While the original four have been brought up in traditional Chinese culture, their daughters have experienced an intwine ment of Chinese and American culture. The contrast which results emphasizes many aspects of the concepts of feminism and, more specifically, the feminist theory in sociology. The so-called "Joy Luck Club" has its origin when the four Chinese immigrants, at the instigation of Suyuan Woo, reunite in San Francisco to eat, talk, and play Mah Jong. These women recognize that although their past has been at times unbearable, what is important now is the future. They recognize that: "To despair was to wish back for something already lost. Or to prolong what was already unbearable".

These women recognize that the future lies with their daughters, not with the atrocities they endured while in China. At the same time, however, they recognize that the ever tangled web of their past existence plays a role in shaping their present lives, and indeed the lives of their daughters. Despite their initial resistance to the ways of their mothers, the daughters will become the future members of "The Joy Luck Club", meeting in San Francisco some forty years after their mothers first met together as a means of breathing some happiness and joy into their sometimes bleak and desperate lives. From a feminist perspective Tan's novel allows us insight into the many societal expectations which so often bind a woman's behavior and even her accomplishments. What we see in the lives of the four mothers is an extremely rigid social hierarchy which determines such facets of their lives as who they marry and even such minor aspects of their lives as what foods they eat and clothing they wear. Women in the period of Chinese history portrayed in "The Joy Club" viewed largely as valueless, as being judged: "by their husband's belch" Female value and individuality was deemed non-existent.

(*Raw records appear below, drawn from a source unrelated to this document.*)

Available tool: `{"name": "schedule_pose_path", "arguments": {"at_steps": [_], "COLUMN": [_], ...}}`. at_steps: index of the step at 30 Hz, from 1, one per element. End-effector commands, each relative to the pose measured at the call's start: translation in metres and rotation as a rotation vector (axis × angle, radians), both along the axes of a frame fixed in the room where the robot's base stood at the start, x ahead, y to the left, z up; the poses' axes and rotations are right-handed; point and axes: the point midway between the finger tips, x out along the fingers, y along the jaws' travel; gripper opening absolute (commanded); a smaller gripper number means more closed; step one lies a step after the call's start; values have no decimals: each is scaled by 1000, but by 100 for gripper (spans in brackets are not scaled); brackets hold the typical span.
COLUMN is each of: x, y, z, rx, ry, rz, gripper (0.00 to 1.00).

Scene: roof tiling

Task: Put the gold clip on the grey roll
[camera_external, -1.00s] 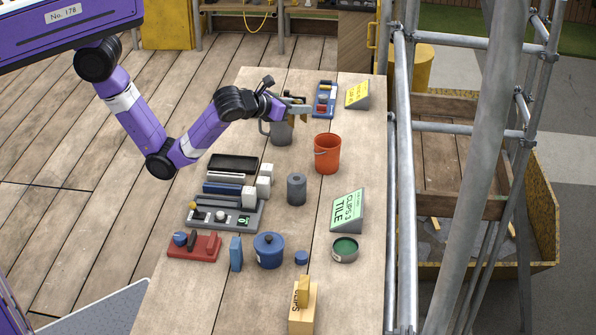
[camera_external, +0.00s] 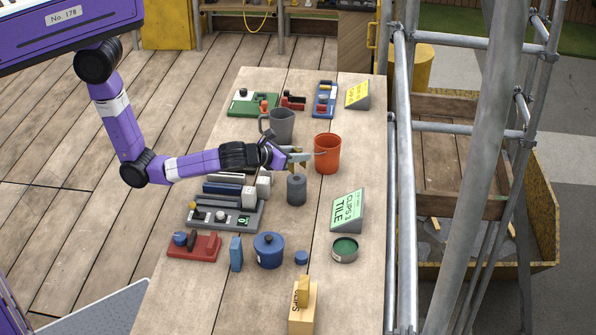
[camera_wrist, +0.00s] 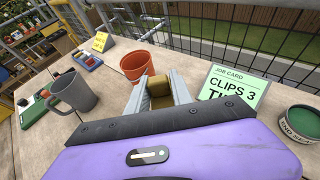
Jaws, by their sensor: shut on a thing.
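My gripper (camera_external: 297,156) is shut on a gold clip (camera_wrist: 160,88), which sits between the two grey fingers in the wrist view. In the external view the clip shows as a small gold-brown piece under the fingers. The grey roll (camera_external: 296,191) stands upright on the table. My gripper with the clip is above the roll in the picture, apart from it; the exact height gap is hard to tell. The roll does not show in the wrist view.
An orange bucket (camera_external: 327,156) stands just right of my fingers. A grey mug (camera_external: 281,127) is behind. A green job card (camera_external: 348,210) stands right of the roll. A wooden clips block (camera_external: 302,312) is at the front. Bars and a scale lie left of the roll.

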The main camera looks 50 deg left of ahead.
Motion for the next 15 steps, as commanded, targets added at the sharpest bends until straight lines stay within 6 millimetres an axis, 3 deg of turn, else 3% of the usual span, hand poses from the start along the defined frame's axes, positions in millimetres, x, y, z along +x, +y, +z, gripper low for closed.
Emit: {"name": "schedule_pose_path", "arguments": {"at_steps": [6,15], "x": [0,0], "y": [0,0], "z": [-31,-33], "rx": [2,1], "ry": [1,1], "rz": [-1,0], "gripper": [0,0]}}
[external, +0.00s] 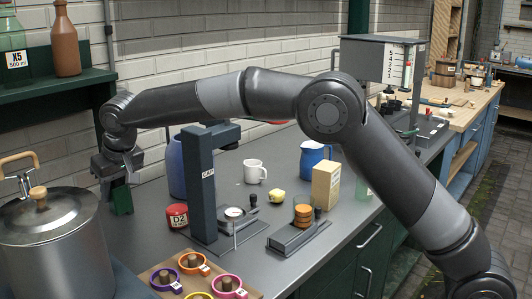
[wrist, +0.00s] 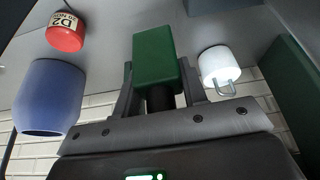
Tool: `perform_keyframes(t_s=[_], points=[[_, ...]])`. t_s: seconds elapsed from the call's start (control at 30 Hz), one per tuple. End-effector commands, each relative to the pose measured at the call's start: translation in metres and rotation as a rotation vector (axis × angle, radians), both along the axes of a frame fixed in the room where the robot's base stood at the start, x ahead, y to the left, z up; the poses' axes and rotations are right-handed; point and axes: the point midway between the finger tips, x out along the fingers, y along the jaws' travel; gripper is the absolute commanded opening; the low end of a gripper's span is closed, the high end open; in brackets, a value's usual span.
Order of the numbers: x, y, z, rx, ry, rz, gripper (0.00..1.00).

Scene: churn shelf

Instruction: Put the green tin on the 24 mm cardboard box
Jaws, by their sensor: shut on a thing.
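The green tin (wrist: 155,55) is a dark green block held between the fingers of my gripper (wrist: 158,82). In the external view the tin (external: 122,201) hangs below my gripper (external: 120,180) at the left, between the big pot and the red tin. Whether it touches the counter cannot be told. A tan cardboard box (external: 326,186) stands upright on the counter right of centre, well away from my gripper. Its label is too small to read, so I cannot tell whether it is the 24 mm one.
A red tin marked D2 (external: 177,216) and a blue vessel (external: 176,165) stand right of my gripper. A dark upright stand (external: 201,190) rises between gripper and box. A lidded pot (external: 48,240), white mug (external: 255,171) and blue jug (external: 314,160) also occupy the counter.

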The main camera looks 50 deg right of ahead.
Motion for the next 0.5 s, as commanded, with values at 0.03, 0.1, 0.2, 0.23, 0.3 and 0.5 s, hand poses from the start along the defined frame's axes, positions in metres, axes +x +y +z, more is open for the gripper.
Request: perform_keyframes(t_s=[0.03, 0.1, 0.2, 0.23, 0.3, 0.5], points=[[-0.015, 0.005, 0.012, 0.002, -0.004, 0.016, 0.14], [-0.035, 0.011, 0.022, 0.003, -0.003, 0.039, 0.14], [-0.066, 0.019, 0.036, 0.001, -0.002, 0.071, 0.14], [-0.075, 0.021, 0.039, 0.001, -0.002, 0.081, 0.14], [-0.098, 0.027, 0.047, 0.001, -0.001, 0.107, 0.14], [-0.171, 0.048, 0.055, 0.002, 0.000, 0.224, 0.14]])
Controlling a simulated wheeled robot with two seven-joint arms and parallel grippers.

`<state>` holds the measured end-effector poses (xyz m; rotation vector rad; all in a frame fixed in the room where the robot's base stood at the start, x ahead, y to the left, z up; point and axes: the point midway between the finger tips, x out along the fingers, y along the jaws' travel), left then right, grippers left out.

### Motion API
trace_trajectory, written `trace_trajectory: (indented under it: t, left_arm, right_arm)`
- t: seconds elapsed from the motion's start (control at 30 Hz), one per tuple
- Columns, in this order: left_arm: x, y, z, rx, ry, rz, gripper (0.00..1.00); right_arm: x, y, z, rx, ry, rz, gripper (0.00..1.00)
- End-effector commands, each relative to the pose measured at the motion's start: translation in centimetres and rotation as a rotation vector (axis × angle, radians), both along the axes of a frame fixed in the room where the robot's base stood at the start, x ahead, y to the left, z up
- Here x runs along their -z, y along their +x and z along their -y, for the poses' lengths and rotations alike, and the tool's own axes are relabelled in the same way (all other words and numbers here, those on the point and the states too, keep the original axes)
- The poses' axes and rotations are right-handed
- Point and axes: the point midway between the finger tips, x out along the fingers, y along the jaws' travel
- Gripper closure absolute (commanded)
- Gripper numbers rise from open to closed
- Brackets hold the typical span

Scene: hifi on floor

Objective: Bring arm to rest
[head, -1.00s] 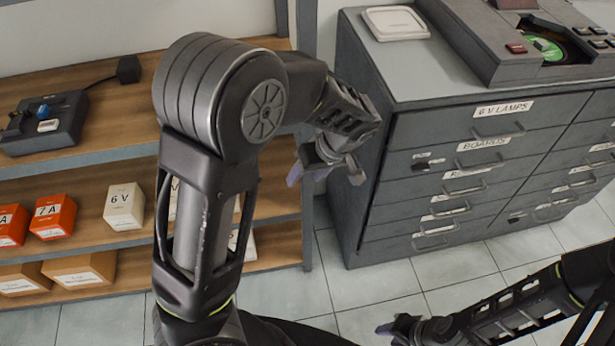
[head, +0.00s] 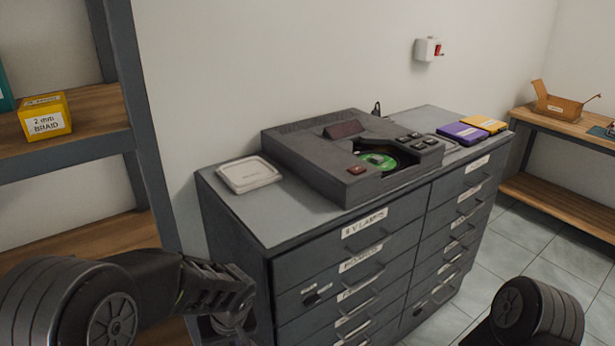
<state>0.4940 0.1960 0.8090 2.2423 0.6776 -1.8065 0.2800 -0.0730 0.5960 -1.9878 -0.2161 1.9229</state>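My left arm comes in at the lower left, in front of the shelf and left of the drawer cabinet (head: 230,205). Its wrist is near the cabinet's left side, and its gripper fingers are cut off or hidden at the bottom edge. My right arm shows only as a rounded dark joint at the lower right. Its gripper is out of the picture. The hifi player (head: 310,140), dark grey with a green disc (head: 378,161) in its open well, sits on the cabinet top, apart from both arms.
A white square case (head: 249,174) lies left of the player. Purple (head: 462,133) and yellow (head: 484,124) cases lie to its right. A yellow box (head: 45,118) stands on the left shelf. An open cardboard box (head: 560,106) sits on the right shelf. Tiled floor (head: 545,262) is clear between cabinet and right shelf.

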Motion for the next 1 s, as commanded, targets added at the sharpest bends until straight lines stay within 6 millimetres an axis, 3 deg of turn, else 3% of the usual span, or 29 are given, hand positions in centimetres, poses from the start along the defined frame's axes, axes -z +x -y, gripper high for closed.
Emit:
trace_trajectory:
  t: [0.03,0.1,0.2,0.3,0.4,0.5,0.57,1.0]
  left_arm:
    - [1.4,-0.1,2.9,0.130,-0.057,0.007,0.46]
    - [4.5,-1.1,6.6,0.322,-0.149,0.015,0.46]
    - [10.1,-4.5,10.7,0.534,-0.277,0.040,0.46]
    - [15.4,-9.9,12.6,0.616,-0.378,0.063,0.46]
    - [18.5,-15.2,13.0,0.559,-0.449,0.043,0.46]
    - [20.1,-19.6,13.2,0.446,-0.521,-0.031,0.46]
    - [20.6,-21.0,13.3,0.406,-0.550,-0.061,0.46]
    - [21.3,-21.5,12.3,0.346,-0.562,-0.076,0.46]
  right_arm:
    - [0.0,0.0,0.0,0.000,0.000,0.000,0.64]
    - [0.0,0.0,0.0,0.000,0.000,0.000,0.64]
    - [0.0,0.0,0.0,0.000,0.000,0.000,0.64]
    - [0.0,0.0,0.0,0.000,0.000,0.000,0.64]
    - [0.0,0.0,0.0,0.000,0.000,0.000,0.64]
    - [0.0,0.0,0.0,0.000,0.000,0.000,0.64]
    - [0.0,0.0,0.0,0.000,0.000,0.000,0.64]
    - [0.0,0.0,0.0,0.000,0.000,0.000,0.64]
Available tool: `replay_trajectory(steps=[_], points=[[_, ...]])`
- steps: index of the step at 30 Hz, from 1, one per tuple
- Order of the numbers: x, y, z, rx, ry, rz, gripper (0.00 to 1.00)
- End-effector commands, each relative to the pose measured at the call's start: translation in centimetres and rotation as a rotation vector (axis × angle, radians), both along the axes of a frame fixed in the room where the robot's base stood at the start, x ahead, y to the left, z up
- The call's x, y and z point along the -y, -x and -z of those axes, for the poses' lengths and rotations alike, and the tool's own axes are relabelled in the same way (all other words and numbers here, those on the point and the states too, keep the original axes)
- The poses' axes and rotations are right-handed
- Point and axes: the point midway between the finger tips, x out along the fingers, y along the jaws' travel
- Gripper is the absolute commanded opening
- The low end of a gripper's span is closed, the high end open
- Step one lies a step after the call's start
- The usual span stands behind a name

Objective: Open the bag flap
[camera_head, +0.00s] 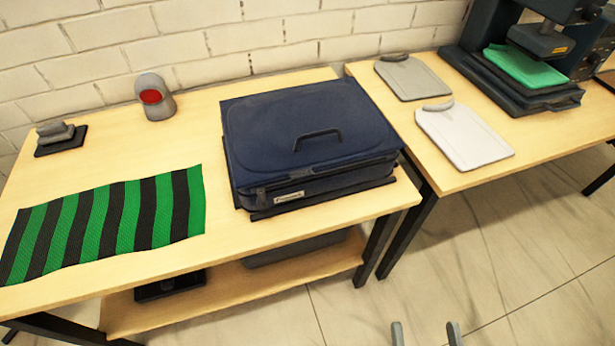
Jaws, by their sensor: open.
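A dark blue bag (310,179) lies on the left wooden table. Its blue flap (270,125) lies flat and closed over the top, with a dark handle (318,139) standing up from it. A small white label (289,197) shows on the bag's front side. My gripper (426,335) shows only as two grey fingertips at the bottom edge, apart and with nothing between them. It is over the floor, to the right of and in front of the bag, not touching it. The rest of the gripper is out of the picture.
A green and black striped cloth (110,222) lies left of the bag. A grey device with a red face (153,97) stands behind. The right table holds two pale boards (464,135) and a dark press (525,75). A lower shelf (235,286) sits under the left table.

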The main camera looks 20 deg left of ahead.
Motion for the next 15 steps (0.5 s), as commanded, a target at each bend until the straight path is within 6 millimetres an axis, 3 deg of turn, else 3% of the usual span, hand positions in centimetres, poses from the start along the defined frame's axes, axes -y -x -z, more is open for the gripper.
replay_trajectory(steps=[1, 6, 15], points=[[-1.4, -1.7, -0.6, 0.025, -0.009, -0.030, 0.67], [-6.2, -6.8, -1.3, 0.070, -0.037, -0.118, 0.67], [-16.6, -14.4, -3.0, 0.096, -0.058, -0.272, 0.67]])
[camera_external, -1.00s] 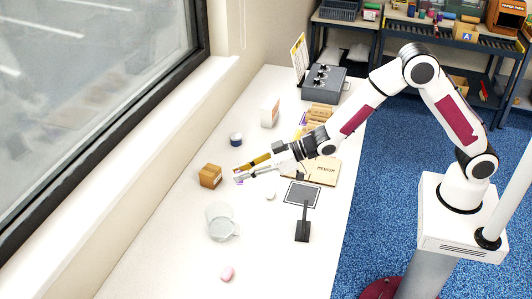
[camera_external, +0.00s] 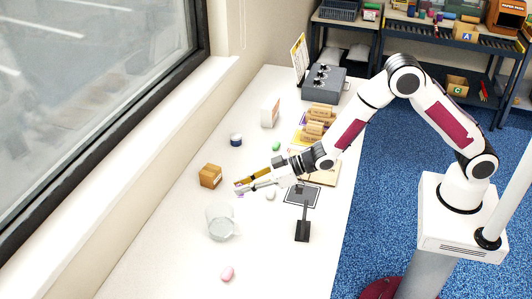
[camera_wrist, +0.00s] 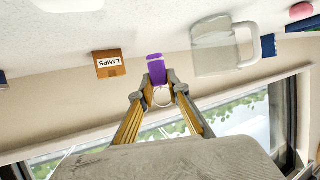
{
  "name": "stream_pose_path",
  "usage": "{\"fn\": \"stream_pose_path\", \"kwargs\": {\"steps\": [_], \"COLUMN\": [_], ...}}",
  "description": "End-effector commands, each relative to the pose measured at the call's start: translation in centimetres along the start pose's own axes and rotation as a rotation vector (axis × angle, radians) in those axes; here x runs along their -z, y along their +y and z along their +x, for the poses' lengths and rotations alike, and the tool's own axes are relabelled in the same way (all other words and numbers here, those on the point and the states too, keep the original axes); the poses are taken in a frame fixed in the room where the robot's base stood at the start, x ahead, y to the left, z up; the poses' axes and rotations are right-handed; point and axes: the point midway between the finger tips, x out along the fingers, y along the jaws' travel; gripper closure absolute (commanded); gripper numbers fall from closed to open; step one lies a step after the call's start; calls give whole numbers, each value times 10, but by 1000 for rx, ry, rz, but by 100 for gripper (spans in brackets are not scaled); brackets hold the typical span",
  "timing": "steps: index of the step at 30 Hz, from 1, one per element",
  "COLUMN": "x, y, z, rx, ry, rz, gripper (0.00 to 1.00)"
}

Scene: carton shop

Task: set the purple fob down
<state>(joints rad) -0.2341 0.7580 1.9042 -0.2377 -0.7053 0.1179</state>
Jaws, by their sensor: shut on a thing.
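The purple fob (camera_wrist: 157,72) is between my fingertips in the wrist view, with a thin pale ring hanging beside it. In the external view the fob (camera_external: 238,188) is a small purple patch at the tip of my gripper (camera_external: 243,187). My gripper (camera_wrist: 155,86) is shut on the fob, with its fingers pointing left over the white table (camera_external: 170,245). The fob is close to the tabletop; I cannot tell whether it touches.
A brown box labelled LAMPS (camera_wrist: 109,64) stands just left of my fingertips in the wrist view. A clear mug (camera_external: 221,222) is near in front. A white round item (camera_external: 270,194), a black stand (camera_external: 303,230) and a pink item (camera_external: 227,273) are around. The front table is mostly clear.

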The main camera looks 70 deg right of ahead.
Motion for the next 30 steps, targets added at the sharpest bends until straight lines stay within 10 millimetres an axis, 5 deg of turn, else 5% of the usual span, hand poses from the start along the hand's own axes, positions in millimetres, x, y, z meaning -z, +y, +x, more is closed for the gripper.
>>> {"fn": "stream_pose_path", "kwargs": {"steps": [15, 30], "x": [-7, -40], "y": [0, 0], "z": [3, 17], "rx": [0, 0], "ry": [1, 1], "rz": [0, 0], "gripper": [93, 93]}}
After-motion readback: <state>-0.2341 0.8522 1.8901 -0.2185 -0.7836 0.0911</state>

In this time period of Chinese history females were not allowed to voice their thoughts or even to acknowledge the existence any thoughts that were considered inappropriate by the patriarchal society which so rigidly dominated every aspect of their lives. Despite the societal mores which previously bound even their thoughts, the mothers of "The Joy Club" do voice their thoughts. They tell their daughters of the tragedies and injustices of their past lives and in so doing they liberate those very daughters who already consider themselves liberated. These daughters learn of true inner strength, the strength which was not only their mothers but their own. Instead of finding themselves further and further removed from the lives of their mothers they find themselves integrally connected to those lives, not in a binding sense, however, but in a sense of internal resolve and strength. The strength the young women of "The Joy Club" find in the past become particularly important for Jing-mei Woo (also called June) in that her mother Suyuan Woo has died just before the beginning of "The Joy Club".

The three remaining matriarchs of "The Joy Club", however, step in to lead June on her path to inner awareness and strength as they relate to her mother. It is through them that she not only learns the secrets her mother had kept her entire life but also that she learns the meaning of what it is to be Chinese. Unfortunately, the relationship which initially exists between the daughters and the mothers in "The Joy Club" is more characterized by abrasion than by cohesion. Although each of the daughters obviously love their mother, they feel pressured by her constant interference in their lives. What each grows to appreciate, however, is the fact that their mother's "meddling" is really just a means of directing them towards the most effective path in life. The daughters ultimately learn to appreciate that they are not sources of constant disappointment for their mothers but instead sources of joy and pride.

The feminist overtones of "The Joy Club" are impossible to miss. It is replete with sexism and also such issues as racism, stereotyping, and ethnocentricity. The cry of Asian women all over the world that for centuries the society within which they lived had bound their feet but no longer would that society be allowed to bind their minds is eloquently voiced by Amy Tan. Tan voices another important component of the feminist sociological construct as well, however.

That component is hope. The characters in "The Joy Club" are not weighed down by their past, they are in fact uplifted by that past. Each of the daughter in "The Joy Club" learns that their are two sides to their Chinese heritage, a negative side and an extremely positive side. Without the sense of strength that this heritage had imparted to their mothers it is very possible that none of them would have reached the point they had in life. That strength, coupled with the American sense of self-worth and pride, would prove to be the most valuable asset available to both the matriarchs and the daughters of "The Joy Club". The most important lesson which "The Joy Club" provides the rest of us is that we should learn to know, and appreciate, our mothers for who they are and for the factors which made them that way before it is too late to do so.

Indeed, we must gain this understanding and appreciation in order to fully understand and appreciate ourselves.